(SUPPLIED ENTRIES):
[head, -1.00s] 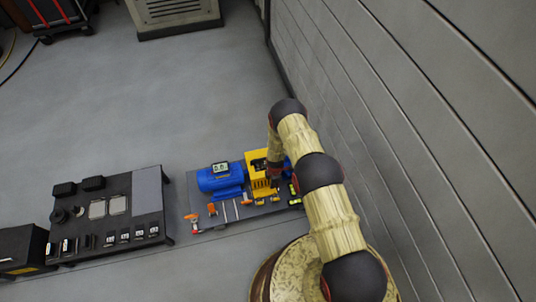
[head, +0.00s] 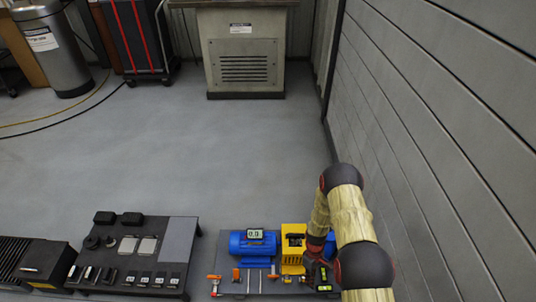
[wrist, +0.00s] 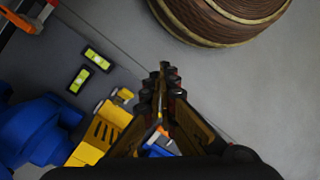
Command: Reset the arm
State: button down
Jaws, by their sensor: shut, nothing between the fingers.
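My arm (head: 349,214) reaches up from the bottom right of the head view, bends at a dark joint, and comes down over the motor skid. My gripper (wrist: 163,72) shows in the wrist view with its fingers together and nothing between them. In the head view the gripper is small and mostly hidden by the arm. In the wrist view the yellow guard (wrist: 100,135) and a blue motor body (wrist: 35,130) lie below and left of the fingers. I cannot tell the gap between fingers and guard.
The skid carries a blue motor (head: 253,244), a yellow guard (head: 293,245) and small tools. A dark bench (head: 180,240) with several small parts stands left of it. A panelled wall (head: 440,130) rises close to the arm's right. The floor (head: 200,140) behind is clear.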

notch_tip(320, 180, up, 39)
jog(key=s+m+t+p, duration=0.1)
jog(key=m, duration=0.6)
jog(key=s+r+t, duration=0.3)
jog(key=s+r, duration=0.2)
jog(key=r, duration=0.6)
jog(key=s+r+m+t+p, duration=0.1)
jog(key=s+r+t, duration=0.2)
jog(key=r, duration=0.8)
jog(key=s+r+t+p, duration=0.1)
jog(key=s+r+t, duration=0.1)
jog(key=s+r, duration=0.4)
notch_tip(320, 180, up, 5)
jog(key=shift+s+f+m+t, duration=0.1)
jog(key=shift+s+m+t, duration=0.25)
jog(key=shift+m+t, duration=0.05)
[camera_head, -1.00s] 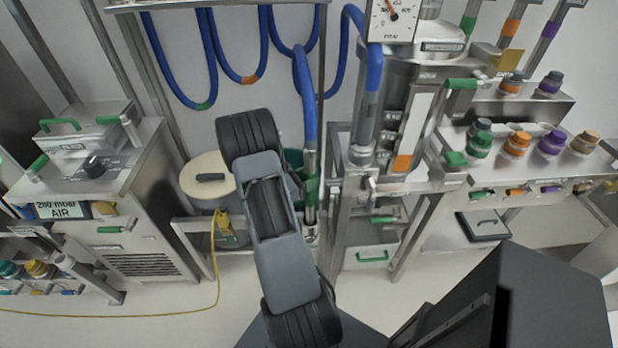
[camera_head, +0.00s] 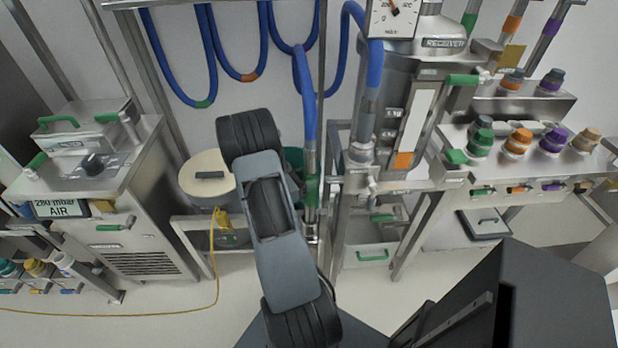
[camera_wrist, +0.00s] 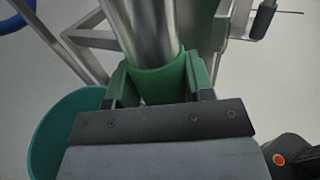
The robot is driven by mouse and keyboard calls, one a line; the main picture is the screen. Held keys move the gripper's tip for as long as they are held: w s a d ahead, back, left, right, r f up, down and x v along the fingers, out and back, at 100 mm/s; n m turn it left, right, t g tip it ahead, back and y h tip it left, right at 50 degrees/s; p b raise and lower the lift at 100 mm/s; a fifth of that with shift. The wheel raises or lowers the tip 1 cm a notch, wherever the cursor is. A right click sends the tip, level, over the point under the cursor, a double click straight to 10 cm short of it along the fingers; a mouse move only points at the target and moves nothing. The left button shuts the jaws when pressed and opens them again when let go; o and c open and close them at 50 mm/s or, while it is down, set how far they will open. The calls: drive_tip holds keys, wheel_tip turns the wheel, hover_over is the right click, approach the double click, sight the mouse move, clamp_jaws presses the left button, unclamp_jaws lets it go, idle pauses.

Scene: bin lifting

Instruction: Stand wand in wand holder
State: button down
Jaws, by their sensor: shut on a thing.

---

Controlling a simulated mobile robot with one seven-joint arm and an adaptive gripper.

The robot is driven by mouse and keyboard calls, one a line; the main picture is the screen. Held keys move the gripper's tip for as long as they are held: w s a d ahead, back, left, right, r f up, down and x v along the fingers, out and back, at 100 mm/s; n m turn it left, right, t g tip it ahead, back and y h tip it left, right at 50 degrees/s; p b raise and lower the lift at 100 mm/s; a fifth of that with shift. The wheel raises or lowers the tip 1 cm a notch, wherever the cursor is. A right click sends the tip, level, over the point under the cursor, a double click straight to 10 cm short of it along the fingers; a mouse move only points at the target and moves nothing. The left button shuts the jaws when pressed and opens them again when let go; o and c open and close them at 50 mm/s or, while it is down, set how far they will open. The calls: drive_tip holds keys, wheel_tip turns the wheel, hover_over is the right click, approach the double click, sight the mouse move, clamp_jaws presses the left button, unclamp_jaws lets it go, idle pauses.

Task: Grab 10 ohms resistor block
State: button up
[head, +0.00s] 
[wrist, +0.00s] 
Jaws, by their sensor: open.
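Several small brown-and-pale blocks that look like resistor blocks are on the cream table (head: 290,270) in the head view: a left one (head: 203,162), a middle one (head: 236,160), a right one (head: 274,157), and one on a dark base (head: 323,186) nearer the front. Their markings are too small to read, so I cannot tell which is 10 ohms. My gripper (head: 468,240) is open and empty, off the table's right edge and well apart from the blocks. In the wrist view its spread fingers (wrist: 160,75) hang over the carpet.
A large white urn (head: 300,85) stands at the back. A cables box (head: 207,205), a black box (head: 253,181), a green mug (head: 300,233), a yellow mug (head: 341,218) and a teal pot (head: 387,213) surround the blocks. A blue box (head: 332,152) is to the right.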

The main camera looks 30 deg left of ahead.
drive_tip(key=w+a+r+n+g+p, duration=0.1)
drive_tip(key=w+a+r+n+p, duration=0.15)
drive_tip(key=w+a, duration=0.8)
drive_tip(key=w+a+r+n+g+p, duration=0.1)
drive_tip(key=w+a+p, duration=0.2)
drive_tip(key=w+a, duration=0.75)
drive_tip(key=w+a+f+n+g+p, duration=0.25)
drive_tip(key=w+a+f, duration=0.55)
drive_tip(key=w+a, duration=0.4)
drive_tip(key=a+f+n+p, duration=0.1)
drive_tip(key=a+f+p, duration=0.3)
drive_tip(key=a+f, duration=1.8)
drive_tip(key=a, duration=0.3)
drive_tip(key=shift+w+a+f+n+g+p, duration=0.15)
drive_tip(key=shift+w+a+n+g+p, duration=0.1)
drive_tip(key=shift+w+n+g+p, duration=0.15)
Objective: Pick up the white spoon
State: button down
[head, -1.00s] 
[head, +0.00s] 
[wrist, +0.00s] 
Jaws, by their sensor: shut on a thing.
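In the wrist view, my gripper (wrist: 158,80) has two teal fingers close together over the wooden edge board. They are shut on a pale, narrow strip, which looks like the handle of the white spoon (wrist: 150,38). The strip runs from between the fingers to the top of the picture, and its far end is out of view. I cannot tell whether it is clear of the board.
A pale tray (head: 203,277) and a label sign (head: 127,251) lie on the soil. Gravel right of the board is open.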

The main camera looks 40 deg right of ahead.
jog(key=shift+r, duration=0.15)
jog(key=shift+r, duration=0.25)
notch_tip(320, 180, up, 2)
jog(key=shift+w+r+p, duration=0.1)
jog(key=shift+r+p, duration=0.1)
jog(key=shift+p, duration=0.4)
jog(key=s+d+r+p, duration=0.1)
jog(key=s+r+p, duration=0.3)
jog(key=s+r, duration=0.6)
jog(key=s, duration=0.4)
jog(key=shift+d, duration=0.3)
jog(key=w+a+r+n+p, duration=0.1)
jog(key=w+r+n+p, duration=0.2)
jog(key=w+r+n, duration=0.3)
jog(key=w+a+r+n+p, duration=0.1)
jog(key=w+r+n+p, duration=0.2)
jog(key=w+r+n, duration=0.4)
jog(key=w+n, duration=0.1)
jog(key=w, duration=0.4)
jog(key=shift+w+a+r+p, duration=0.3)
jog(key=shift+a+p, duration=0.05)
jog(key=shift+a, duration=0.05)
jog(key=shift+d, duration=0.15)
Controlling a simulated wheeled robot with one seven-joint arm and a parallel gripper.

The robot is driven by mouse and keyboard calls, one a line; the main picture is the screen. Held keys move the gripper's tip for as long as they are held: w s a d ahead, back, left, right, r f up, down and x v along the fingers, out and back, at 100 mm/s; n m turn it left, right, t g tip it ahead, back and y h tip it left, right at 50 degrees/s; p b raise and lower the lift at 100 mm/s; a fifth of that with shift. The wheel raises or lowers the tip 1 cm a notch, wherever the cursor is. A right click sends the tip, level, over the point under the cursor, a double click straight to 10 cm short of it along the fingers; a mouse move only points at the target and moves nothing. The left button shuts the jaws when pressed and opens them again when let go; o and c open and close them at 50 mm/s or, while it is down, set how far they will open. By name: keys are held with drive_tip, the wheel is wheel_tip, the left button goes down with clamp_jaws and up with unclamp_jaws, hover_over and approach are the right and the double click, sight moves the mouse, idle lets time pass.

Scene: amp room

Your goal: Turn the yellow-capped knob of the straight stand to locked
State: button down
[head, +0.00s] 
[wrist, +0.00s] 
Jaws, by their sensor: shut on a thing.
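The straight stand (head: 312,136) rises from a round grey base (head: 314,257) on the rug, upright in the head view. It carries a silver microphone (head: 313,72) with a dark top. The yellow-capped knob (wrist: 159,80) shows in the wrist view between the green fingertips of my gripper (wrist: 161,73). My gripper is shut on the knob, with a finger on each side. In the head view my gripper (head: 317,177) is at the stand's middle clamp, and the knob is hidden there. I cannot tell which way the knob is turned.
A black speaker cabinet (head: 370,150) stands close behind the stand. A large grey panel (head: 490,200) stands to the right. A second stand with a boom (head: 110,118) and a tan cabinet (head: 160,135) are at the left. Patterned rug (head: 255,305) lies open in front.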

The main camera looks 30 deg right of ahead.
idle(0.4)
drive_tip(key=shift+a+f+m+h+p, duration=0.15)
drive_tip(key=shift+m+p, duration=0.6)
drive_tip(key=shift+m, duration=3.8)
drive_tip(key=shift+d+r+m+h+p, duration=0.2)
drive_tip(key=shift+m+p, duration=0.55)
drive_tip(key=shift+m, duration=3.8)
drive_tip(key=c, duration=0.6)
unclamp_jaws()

(GOAL):
Copy out every line from the material above in which the word "seven" appears.

(SOLUTION FOR THIS PROBLEM):
Controlling a simulated mobile robot with one seven-joint arm and an adaptive gripper.
Controlling a simulated wheeled robot with one seven-joint arm and a parallel gripper.

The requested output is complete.